❶ Creates a first channel that will contain elements 0, 1, and 2

❷ Creates a second channel that will contain elements 10, 11, and 12

❸ Assigns the first channel to ch

❹ Creates a channel consumer by iterating over ch

❺ Assigns the second channel to ch

In this example, the same logic applies regarding how the range expression is evaluated. The expression provided to range is a ch channel pointing to ch1. Hence, range evaluates ch, performs a copy to a temporary variable, and iterates over elements from this channel. Despite the ch = ch2 statement, range keeps iterating over ch1, not ch2:

0
1
2

The ch = ch2 statement isn’t without effect, though. Because we assigned ch to the second variable, if we call close(ch) following this code, it will close the second channel, not the first.

Let’s now see the impact of the range operator evaluating each expression only once when used with an array.

4.2.2 Array

What’s the impact of using a range loop with an array? Because the range expression is evaluated before the beginning of the loop, what is assigned to the temporary loop variable is a copy of the array. Let’s see this principle in action with the following example that updates a specific array index during the iteration:

a := [3]int{0, 1, 2}      ❶
for i, v := range a {     ❷
    a[2] = 10             ❸
    if i == 2 {           ❹
        fmt.Println(v)
    }
}

❶ Creates an array of three elements

❷ Iterates over the array

❸ Updates the last index

❹ Prints the content of the last index

This code updates the last index to 10. However, if we run this code, it does not print 10; it prints 2, instead, as figure 4.3 shows.

As we mentioned, the range operator creates a copy of the array. Meanwhile, the loop doesn’t update the copy; it updates the original array: a.
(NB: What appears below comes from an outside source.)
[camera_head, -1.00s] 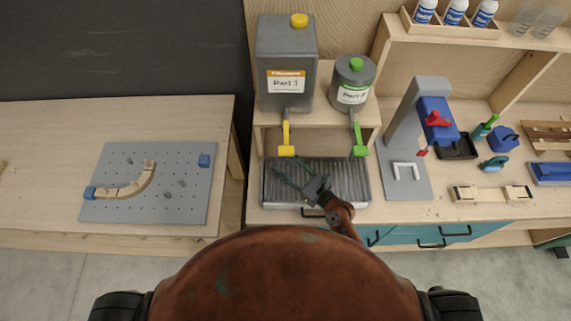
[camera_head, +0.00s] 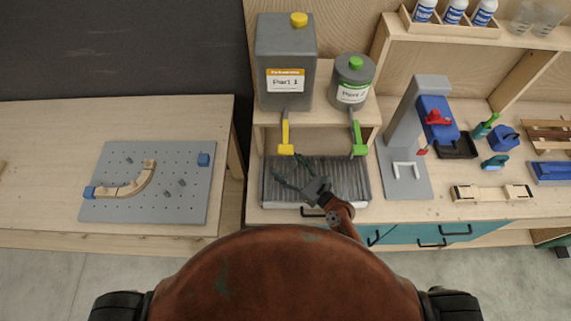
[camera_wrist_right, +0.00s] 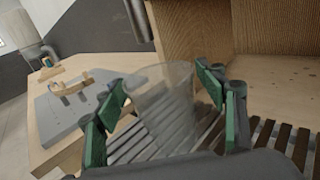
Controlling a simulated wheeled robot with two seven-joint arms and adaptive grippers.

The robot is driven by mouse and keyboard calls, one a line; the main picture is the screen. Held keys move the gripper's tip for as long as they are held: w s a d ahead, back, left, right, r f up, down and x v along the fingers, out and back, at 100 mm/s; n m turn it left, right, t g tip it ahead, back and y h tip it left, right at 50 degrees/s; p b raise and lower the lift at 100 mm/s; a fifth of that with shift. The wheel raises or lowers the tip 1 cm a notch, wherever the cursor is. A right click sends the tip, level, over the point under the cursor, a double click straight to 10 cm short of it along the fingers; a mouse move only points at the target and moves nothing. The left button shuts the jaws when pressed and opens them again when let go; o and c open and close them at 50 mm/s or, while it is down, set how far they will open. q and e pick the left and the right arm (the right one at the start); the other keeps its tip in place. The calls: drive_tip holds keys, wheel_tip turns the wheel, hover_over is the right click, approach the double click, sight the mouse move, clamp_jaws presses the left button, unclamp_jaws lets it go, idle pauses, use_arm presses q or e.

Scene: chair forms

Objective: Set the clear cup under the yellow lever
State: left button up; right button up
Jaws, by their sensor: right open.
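The clear cup (camera_wrist_right: 165,105) shows in the right wrist view, standing on the slatted grate between the two spread green-padded fingers of my right gripper (camera_wrist_right: 162,86). In the head view the cup is too faint to make out. My right gripper (camera_head: 287,168) is open there, over the left part of the grate, just in front of the yellow lever (camera_head: 285,136). The lever hangs below the grey Part 1 container (camera_head: 286,60). My left gripper is not in view.
The ribbed drip tray (camera_head: 345,185) is clear to the right of my gripper. A green lever (camera_head: 357,138) hangs from the Part 2 can (camera_head: 352,80). A grey stand with a blue clamp (camera_head: 433,115) stands at the right. Other clear cups (camera_head: 535,18) are on the upper shelf.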

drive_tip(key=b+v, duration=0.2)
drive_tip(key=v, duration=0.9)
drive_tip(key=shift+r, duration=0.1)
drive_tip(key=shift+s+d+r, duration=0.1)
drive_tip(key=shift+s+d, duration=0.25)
Therefore, the value of v during the last iteration is 2, not 10.

If we want to print the actual value of the last element, we can do so in two ways:

• By accessing the element from its index:

  a := [3]int{0, 1, 2}
  for i := range a {
      a[2] = 10
      if i == 2 {
          fmt.Println(a[2])     ❶ 
      }
  }

  ❶ Accesses a[2] instead of the range value variable

  Because we access the original array, this code prints 2 instead of 10.

• Using an array pointer:

  a := [3]int{0, 1, 2}
  for i, v := range &a {     ❶ 
      a[2] = 10
      if i == 2 {
          fmt.Println(v)
      }
  }

  ❶ Ranges over &a instead of a

  We assign a copy of the array pointer to the temporary variable used by range. But because both pointers reference the same array, accessing v also returns 10.
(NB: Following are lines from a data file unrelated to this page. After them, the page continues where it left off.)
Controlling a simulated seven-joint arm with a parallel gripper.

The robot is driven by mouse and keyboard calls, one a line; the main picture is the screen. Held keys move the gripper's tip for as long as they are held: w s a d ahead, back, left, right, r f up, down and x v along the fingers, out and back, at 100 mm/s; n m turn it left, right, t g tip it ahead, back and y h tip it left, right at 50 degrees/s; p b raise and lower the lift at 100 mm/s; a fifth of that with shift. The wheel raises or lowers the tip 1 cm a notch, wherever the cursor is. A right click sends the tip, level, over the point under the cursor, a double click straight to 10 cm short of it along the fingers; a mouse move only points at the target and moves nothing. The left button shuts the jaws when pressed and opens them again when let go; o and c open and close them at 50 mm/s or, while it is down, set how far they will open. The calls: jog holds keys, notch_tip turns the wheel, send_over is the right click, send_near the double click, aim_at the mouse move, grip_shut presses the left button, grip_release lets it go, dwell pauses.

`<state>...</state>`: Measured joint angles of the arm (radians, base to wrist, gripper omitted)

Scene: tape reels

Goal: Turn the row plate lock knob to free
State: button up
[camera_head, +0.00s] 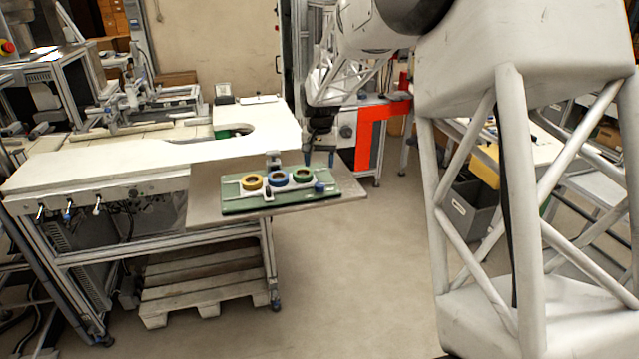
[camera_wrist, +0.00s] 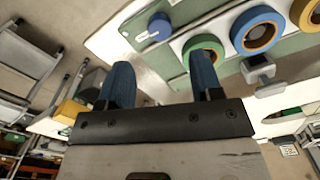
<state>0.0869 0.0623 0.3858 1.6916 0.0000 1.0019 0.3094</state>
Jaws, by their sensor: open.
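The blue lock knob (camera_head: 319,187) sits at the right end of a white row plate (camera_head: 240,190) on a green base board.
A grey upright fitting (camera_head: 273,159) stands behind the reels; it also shows in the wrist view (camera_wrist: 260,72). The green board (camera_head: 235,208) lies on a thin table top (camera_head: 352,190). A white worktop (camera_head: 75,165) with machinery is to the left. Open floor lies in front.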

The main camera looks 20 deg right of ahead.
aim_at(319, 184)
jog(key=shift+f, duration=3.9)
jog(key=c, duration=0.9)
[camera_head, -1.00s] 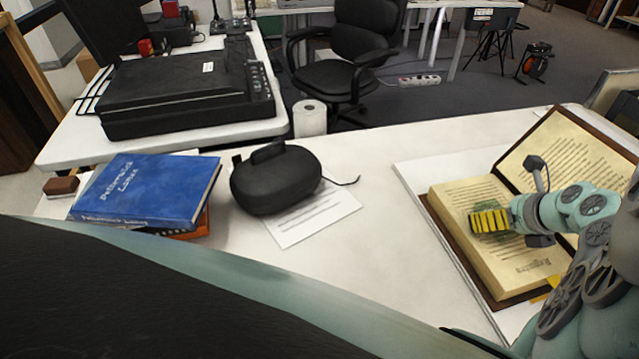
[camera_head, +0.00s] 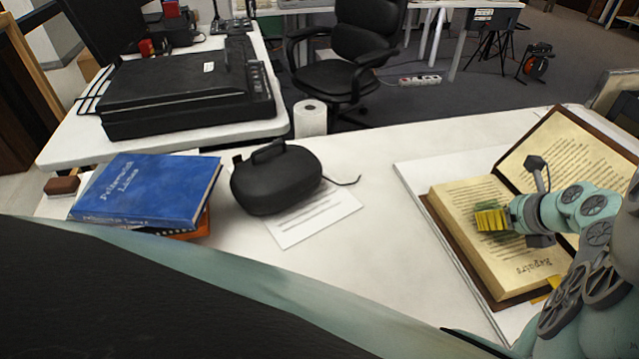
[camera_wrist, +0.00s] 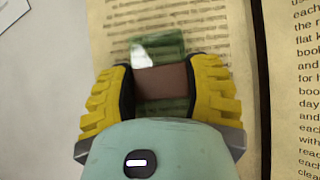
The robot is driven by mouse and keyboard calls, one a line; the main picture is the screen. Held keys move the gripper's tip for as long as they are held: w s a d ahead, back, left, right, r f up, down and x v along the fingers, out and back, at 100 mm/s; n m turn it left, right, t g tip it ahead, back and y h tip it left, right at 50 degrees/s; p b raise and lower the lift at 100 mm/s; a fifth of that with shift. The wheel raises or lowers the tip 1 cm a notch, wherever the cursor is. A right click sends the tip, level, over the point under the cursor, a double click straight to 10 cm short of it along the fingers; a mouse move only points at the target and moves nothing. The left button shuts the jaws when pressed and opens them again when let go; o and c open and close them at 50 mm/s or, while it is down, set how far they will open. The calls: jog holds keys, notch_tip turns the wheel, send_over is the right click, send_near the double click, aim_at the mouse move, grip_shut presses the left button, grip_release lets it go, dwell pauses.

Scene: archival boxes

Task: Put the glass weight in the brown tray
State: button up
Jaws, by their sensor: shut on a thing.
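The glass weight is a clear green block with a brown band across its middle, seen in the wrist view (camera_wrist: 158,48). It is on or just over the left page of the open book; I cannot tell if it touches the page. My gripper (camera_head: 492,220) has its yellow fingers shut on the weight, one on each side at the brown band, as the wrist view also shows (camera_wrist: 160,88). In the head view the fingers mostly hide the weight. I cannot make out a brown tray in either view.
The open book (camera_head: 520,268) lies on a white board at the right of the table. A black case (camera_head: 275,180) sits by a printed sheet (camera_head: 315,220). A blue book (camera_head: 148,190) and a small brown block (camera_head: 61,186) are at left. The table's middle is clear.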

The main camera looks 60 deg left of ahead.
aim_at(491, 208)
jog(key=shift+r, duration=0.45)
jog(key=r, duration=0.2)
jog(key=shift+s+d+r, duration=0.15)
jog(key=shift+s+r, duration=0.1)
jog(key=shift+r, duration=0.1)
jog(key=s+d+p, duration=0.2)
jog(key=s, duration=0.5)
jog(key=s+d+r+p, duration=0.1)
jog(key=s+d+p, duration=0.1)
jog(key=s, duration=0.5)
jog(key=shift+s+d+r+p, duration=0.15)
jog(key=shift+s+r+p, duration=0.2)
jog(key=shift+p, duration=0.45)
Both options are valid. However, the second option doesn’t lead to copying the whole array, which may be something to keep in mind in case the array is significantly large.

In summary, the range loop evaluates the provided expression only once, before the beginning of the loop, by doing a copy (regardless of the type). We should remember this behavior to avoid common mistakes that might, for example, lead us to access the wrong element.

In the next section, we see how to avoid common mistakes using range loops with pointers.

4.3 #32: Ignoring the impact of using pointer elements in range loops

This section looks at a specific mistake when using a range loop with pointer elements. If we’re not cautious enough, it can lead us to an issue where we reference the wrong elements. Let’s examine this problem and how to fix it.

Before we begin, let’s clarify the rationale for using a slice or map of pointer elements. There are three main cases:

• In terms of semantics, storing data using pointer semantics implies sharing the element. For example, the following method holds the logic to insert an element into a cache:

  type Store struct {
      m map[string]*Foo
  }
   
  func (s Store) Put(id string, foo *Foo) {
      s.m[id] = foo
      // ...
  }

  Here, using the pointer semantics implies that the Foo element is shared by both the caller of Put and the Store struct.

• Sometimes we already manipulate pointers. Hence, it can be handy to store pointers directly in our collection instead of values.

• If we store large structs, and these structs are frequently mutated, we can use pointers instead to avoid a copy and an insertion for each mutation:

  func updateMapValue(mapValue map[string]LargeStruct, id string) {
      value := mapValue[id]              ❶
      value.foo = "bar"
      mapValue[id] = value               ❷
  }
   
  func updateMapPointer(mapPointer map[string]*LargeStruct, id string) {
      mapPointer[id].foo = "bar"         ❸
  }

  ❶ Copies

  ❷ Inserts

  ❸ Mutates the map element directly

  Because updateMapPointer accepts a map of pointers, the mutation of the foo field can be done in a single step.

Now it’s time to discuss the common mistake with pointer elements in range loops. We will consider the following two structs:

• A Customer struct representing a customer

• A Store that holds a map of Customer pointers

type Customer struct {
    ID      string
    Balance float64
}
 
type Store struct {
    m map[string]*Customer
}

The following method iterates over a slice of Customer elements and stores them in the m map:

func (s *Store) storeCustomers(customers []Customer) {
    for _, customer := range customers {
        s.m[customer.ID] = &customer         ❶
    }
}

❶ Stores the customer pointer in the map

In this example, we iterate over the input slice using the range operator and store Customer pointers in the map. But does this method do what we expect?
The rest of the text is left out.